* SOURCE MATERIAL:
* Begin *

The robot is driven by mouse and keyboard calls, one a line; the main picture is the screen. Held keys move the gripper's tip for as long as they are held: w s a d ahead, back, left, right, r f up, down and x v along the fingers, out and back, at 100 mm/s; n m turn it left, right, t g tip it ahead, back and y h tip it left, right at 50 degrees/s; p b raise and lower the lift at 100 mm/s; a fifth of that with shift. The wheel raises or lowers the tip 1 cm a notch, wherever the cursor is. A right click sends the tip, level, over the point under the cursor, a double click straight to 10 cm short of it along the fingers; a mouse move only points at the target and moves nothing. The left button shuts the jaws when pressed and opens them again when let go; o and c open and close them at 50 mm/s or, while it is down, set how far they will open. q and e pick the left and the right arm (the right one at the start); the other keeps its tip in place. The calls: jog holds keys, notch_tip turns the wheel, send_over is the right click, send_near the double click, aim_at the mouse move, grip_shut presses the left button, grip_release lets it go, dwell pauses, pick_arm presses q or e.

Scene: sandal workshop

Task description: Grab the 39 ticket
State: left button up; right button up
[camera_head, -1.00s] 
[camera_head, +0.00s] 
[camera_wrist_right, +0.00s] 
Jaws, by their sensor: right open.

* End *

Copy out exactly the lines from the line with "[camera_head, +0.00s]" to the end of the listing, including both of those lines, and give nothing else.

* THE OUTPUT:
[camera_head, +0.00s] 
[camera_wrist_right, +0.00s] 
Jaws, by their sensor: right open.

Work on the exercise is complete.